PROBLEM DESCRIPTION -> Extract every line starting at the line that contains "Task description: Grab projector" and ending with the final line of the data, inclusive; give only those lines, word for word.

SOURCE DATA ->
———
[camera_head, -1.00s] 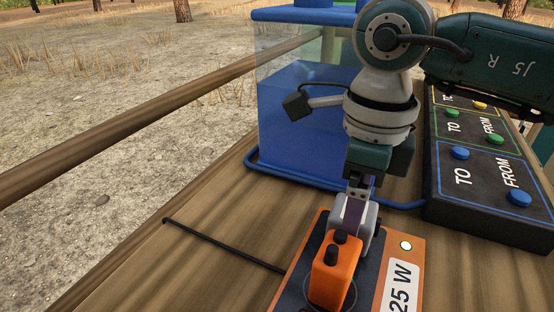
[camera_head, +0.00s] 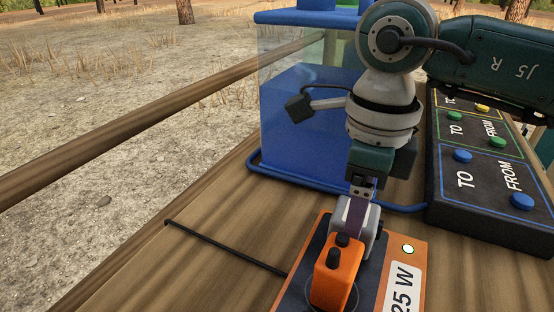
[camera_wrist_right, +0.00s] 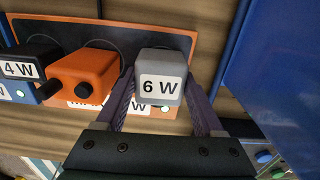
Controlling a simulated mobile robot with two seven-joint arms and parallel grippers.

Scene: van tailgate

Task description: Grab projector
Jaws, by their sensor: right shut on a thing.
———
THE RESULT ->
Task description: Grab projector
Jaws, by their sensor: right shut on a thing.

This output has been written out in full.